Entries taken from a collection:
● ● ● ● ●

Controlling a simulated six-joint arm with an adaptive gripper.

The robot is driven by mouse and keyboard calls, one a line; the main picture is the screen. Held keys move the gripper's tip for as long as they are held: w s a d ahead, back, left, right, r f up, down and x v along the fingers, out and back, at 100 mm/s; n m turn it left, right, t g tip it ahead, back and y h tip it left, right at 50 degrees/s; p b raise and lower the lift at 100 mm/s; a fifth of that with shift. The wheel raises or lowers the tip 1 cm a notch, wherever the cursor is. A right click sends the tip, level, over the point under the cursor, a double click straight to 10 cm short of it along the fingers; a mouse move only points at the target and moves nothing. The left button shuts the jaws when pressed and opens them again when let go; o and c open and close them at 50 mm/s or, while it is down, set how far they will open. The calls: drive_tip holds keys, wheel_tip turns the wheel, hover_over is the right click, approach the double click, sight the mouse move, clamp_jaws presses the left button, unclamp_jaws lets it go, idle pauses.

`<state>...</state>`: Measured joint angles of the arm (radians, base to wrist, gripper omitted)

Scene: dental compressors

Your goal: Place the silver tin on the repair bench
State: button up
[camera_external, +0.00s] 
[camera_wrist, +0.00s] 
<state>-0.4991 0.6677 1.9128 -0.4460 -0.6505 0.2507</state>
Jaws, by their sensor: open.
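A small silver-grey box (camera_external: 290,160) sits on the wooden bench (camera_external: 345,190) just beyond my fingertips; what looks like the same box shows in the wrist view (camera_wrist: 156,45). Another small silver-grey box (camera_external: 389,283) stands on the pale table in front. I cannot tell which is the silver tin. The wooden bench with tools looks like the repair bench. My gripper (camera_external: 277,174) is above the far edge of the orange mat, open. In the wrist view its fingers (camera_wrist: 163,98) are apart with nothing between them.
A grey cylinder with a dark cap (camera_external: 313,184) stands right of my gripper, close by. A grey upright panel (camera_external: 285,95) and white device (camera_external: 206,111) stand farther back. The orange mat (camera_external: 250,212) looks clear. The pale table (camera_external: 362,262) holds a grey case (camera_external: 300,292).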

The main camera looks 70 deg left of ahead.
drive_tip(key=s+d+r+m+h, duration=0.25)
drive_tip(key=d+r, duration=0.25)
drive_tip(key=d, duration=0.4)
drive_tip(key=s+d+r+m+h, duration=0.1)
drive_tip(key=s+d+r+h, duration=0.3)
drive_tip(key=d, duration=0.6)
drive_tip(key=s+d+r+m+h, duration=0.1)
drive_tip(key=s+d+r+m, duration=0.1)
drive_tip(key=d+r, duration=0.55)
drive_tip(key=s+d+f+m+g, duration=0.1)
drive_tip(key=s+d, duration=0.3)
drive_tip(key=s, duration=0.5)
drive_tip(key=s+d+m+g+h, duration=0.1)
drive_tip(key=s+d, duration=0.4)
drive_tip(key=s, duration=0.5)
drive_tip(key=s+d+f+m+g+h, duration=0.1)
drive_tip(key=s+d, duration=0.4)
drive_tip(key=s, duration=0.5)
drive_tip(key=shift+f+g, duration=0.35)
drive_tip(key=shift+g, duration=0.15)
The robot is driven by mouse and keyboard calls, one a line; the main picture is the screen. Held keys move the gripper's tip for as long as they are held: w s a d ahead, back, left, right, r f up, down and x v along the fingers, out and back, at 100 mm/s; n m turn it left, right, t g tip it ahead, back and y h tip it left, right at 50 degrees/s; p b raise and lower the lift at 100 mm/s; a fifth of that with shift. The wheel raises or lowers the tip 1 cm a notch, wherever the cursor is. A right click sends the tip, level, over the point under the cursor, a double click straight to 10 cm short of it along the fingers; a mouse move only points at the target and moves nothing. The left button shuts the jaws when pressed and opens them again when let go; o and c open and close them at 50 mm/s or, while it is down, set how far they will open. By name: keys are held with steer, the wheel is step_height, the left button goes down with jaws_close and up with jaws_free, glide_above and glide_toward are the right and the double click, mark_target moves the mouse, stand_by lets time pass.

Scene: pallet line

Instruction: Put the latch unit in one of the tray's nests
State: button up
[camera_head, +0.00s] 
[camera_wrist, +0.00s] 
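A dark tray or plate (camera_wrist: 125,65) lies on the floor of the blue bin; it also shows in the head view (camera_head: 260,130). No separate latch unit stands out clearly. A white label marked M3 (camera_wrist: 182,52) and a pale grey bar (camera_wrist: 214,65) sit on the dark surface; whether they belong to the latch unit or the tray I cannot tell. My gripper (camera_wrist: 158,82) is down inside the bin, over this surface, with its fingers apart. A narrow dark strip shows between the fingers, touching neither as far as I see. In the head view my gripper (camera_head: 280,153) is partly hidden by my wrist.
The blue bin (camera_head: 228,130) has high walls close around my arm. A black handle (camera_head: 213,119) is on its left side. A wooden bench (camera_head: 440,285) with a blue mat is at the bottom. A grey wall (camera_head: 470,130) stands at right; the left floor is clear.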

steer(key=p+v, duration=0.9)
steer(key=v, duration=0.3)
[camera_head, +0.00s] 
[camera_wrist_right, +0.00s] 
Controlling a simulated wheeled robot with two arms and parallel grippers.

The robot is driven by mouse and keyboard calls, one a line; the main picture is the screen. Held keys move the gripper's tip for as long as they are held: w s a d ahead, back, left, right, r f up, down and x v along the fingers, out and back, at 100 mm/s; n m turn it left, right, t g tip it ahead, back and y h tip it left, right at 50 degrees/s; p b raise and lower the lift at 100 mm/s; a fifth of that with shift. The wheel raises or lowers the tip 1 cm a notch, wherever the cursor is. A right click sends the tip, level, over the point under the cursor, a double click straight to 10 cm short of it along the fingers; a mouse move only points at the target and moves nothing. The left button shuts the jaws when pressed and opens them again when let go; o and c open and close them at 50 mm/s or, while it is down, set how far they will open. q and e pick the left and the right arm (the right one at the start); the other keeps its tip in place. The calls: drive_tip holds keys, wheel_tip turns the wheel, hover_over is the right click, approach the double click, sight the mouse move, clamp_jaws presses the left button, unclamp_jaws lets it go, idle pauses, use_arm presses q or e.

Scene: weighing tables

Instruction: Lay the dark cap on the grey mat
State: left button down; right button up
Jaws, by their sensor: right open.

● ● ● ● ●

YOUR TASK: Quote only the lines from the line containing "State: left button down; right button up" through the end of the entries, keeping the first and the last.

RESULT OF THE EXERCISE:
State: left button down; right button up
Jaws, by their sensor: right open.

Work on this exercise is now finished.